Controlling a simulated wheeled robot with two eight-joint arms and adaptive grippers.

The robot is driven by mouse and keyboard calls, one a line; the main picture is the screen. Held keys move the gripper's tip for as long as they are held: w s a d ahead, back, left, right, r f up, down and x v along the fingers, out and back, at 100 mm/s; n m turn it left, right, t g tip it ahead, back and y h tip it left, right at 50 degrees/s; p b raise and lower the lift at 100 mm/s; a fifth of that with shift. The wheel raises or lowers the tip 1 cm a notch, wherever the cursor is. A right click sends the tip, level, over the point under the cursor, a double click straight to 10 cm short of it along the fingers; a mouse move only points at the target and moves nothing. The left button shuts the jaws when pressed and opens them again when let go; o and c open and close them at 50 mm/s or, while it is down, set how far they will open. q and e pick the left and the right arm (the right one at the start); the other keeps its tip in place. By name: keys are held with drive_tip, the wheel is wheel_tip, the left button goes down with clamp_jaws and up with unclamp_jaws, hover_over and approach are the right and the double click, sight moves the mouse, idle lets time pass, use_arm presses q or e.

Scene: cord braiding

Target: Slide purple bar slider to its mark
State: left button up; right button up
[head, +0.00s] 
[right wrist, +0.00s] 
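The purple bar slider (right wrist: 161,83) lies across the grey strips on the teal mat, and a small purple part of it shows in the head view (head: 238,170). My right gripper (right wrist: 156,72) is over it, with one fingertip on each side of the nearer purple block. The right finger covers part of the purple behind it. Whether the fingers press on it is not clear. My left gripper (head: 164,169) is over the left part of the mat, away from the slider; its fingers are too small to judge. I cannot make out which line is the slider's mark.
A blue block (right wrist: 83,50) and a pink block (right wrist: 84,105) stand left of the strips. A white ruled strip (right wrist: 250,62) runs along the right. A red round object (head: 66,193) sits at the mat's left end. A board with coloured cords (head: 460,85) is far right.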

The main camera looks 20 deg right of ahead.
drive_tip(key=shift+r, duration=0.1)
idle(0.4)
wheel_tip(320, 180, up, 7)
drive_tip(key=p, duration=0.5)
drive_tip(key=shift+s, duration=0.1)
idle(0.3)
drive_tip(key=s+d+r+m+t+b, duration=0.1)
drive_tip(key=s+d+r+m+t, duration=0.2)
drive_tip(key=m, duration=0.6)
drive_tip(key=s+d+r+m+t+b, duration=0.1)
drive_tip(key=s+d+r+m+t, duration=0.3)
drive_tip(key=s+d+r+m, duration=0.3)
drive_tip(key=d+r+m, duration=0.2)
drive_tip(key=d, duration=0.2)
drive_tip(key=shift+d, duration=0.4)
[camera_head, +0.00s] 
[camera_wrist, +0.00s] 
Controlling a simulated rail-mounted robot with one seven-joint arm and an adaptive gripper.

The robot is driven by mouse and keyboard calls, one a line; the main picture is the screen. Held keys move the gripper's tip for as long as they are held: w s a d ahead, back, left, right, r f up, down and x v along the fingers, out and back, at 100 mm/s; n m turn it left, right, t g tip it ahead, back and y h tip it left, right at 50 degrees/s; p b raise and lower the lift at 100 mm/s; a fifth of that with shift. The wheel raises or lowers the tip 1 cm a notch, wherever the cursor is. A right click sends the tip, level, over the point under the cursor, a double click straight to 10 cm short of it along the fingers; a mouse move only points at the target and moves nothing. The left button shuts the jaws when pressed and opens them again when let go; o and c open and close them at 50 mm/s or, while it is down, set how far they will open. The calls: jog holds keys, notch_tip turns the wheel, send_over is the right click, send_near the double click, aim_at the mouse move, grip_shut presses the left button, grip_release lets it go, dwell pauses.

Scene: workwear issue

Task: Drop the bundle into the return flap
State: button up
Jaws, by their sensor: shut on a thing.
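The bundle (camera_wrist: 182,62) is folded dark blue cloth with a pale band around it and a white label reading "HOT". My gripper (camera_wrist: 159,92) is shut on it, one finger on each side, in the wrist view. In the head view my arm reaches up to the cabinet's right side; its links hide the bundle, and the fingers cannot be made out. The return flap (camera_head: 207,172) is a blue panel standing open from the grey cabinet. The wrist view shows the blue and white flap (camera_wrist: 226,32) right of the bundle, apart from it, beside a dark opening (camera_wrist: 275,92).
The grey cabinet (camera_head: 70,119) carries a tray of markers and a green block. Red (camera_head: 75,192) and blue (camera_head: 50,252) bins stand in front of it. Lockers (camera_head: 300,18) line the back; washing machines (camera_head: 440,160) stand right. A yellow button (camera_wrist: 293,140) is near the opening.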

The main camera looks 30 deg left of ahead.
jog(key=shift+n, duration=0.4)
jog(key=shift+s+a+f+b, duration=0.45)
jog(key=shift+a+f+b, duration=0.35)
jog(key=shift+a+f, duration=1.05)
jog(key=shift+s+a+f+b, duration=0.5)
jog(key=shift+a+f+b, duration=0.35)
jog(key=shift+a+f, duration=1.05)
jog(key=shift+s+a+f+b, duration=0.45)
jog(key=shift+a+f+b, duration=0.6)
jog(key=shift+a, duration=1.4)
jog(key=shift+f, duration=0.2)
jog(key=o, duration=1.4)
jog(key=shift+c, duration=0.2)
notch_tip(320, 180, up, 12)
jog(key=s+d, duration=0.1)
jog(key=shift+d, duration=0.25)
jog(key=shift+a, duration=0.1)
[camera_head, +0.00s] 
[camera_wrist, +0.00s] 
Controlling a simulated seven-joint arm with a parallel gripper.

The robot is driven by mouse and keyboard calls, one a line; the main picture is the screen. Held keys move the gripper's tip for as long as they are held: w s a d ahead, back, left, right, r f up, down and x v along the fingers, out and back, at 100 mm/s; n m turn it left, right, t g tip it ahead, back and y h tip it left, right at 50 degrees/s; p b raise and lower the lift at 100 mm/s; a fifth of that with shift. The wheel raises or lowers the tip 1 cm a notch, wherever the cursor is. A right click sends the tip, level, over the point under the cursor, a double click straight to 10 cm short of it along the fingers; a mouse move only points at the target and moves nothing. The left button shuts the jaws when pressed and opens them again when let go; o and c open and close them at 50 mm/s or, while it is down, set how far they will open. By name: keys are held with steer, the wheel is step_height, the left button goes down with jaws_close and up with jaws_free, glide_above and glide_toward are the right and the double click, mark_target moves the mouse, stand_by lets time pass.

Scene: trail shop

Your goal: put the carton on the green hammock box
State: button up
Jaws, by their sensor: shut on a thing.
****************************************
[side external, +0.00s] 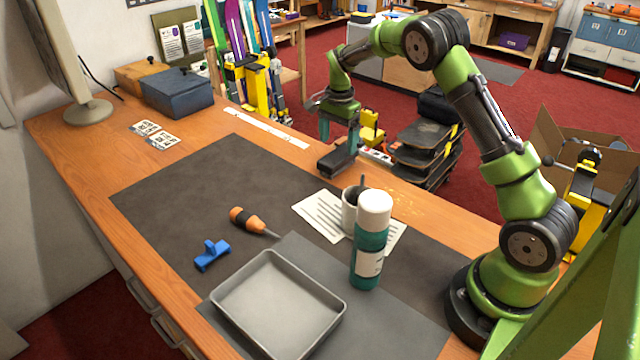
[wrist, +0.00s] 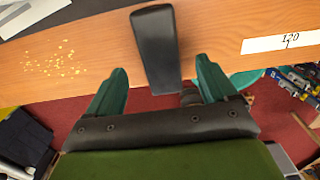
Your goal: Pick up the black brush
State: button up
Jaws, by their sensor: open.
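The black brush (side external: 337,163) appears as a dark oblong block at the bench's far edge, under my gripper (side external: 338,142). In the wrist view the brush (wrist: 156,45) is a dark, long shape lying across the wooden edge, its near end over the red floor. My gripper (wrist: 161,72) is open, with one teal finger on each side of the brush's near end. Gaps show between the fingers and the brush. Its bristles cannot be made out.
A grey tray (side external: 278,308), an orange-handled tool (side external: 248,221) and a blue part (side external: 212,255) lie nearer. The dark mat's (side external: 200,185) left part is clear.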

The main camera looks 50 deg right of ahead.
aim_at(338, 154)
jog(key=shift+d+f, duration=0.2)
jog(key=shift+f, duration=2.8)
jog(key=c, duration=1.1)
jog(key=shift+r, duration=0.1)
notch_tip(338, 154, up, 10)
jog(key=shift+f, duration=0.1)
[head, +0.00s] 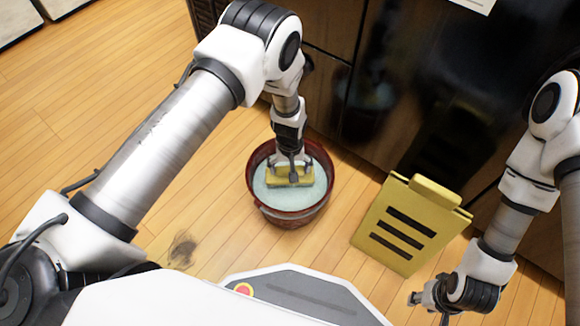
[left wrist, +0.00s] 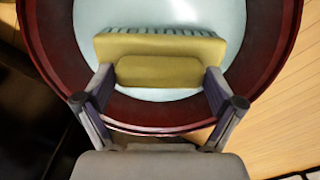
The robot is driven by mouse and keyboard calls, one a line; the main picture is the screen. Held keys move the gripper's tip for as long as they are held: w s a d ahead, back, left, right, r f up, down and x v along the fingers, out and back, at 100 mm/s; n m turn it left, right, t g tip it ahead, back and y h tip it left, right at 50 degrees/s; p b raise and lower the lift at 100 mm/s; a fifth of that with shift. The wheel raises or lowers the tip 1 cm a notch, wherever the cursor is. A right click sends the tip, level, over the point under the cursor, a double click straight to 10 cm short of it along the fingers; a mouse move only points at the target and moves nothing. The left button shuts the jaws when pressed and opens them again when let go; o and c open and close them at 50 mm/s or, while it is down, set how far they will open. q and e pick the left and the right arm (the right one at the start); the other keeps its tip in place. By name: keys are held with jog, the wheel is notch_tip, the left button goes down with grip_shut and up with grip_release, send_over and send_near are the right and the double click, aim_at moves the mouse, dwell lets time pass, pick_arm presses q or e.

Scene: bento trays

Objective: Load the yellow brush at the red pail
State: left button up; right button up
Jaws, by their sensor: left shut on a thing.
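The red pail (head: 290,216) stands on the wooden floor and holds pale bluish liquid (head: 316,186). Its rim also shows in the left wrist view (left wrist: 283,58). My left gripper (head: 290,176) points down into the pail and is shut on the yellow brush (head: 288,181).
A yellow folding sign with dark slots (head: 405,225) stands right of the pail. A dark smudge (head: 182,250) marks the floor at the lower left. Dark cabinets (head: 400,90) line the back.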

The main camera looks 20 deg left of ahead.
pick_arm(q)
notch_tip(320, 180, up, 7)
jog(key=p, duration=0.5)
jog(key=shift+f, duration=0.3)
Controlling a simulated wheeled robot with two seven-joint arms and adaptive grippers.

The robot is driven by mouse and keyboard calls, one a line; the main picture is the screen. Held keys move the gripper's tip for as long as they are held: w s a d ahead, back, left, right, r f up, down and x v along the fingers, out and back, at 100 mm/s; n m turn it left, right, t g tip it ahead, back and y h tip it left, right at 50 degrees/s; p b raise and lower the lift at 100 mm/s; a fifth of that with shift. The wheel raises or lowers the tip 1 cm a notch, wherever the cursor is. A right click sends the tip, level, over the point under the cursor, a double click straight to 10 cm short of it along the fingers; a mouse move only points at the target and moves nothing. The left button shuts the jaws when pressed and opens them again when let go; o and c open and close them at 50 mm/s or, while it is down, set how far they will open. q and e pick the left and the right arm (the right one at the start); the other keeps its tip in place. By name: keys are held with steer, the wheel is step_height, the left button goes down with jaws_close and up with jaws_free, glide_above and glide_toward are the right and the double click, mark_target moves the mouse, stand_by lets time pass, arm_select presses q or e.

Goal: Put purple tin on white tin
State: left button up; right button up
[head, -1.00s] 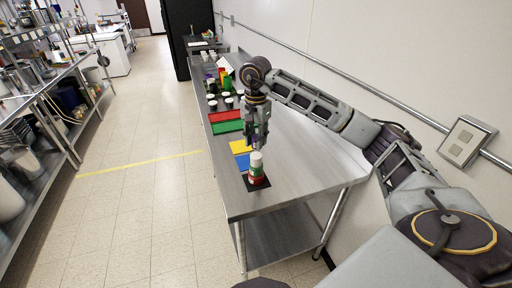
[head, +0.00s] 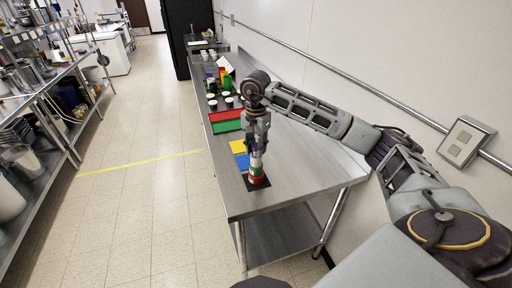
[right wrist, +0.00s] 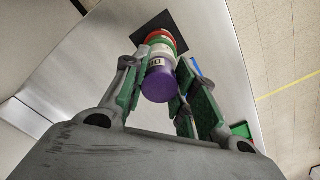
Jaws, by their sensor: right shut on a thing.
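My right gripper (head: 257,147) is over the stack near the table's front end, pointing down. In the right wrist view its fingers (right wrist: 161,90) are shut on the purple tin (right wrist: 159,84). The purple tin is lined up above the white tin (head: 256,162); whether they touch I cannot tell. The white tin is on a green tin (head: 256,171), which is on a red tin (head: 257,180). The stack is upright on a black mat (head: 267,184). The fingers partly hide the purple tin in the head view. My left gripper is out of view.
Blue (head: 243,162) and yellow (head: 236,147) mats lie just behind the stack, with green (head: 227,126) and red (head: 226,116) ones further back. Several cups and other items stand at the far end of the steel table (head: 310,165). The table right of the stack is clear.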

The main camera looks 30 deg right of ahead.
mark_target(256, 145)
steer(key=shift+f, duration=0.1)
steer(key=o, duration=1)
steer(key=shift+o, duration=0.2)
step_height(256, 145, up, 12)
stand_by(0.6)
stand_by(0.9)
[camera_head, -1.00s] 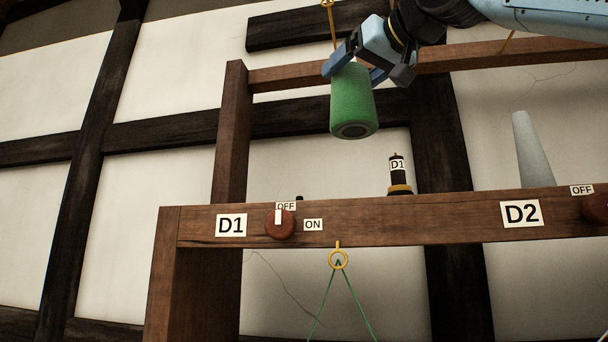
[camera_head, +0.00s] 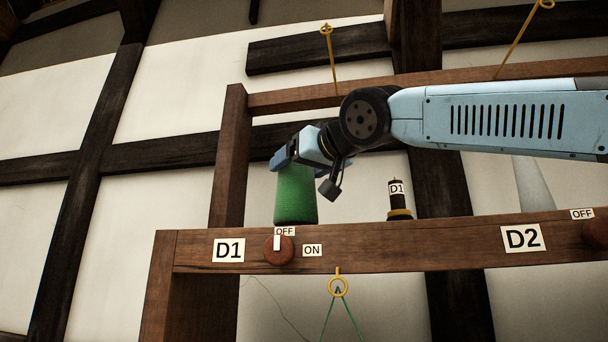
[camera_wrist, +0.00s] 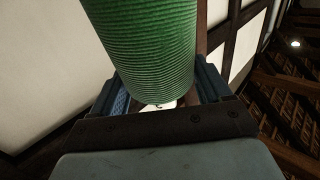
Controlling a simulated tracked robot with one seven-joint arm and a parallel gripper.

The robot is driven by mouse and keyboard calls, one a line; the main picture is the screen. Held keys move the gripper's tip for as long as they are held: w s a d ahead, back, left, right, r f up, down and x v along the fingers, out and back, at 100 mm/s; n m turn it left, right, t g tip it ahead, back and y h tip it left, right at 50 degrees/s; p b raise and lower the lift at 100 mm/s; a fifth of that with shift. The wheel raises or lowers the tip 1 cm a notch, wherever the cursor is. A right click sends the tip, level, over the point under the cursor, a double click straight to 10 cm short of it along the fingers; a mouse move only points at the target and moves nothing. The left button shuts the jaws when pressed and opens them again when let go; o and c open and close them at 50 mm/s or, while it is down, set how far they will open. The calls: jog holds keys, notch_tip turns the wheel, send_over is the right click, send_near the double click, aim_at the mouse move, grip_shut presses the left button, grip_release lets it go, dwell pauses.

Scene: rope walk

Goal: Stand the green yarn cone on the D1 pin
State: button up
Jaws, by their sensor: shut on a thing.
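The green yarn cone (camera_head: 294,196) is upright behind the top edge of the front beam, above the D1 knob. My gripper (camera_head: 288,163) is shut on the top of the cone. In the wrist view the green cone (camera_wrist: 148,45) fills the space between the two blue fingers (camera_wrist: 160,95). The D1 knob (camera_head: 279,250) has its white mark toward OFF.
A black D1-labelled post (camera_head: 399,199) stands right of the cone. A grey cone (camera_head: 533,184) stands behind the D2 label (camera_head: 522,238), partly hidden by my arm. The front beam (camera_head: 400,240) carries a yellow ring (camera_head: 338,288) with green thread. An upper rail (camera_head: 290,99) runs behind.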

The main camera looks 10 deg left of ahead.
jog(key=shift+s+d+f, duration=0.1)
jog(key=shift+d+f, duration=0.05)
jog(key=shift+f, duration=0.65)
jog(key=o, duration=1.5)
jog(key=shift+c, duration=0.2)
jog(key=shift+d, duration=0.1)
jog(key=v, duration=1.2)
****************************************
• [Required work] From the line with "Scene: workwear issue" through the line with "Controlling a simulated seven-joint", repeat every line exactly, both ends included, and nothing outside that range.

• [Answer for this exercise]
Scene: workwear issue

Task: Drop the bundle into the return flap
State: button up
Jaws, by their sensor: shut on a thing.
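The bundle (camera_wrist: 182,62) is folded dark blue cloth with a pale band around it and a white label reading "HOT". My gripper (camera_wrist: 159,92) is shut on it, one finger on each side, in the wrist view. In the head view my arm reaches up to the cabinet's right side; its links hide the bundle, and the fingers cannot be made out. The return flap (camera_head: 207,172) is a blue panel standing open from the grey cabinet. The wrist view shows the blue and white flap (camera_wrist: 226,32) right of the bundle, apart from it, beside a dark opening (camera_wrist: 275,92).
The grey cabinet (camera_head: 70,119) carries a tray of markers and a green block. Red (camera_head: 75,192) and blue (camera_head: 50,252) bins stand in front of it. Lockers (camera_head: 300,18) line the back; washing machines (camera_head: 440,160) stand right. A yellow button (camera_wrist: 293,140) is near the opening.

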The main camera looks 30 deg left of ahead.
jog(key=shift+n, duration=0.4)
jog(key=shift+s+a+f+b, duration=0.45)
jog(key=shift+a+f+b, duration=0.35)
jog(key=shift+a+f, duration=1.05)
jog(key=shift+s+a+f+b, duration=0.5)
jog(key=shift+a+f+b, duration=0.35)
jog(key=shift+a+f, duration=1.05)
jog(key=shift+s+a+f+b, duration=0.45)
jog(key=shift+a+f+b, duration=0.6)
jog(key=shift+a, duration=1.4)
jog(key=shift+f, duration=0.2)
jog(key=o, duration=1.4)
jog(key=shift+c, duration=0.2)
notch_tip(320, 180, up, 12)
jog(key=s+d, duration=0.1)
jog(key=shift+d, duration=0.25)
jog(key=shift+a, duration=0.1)
[camera_head, +0.00s] 
[camera_wrist, +0.00s] 
Controlling a simulated seven-joint arm with a parallel gripper.

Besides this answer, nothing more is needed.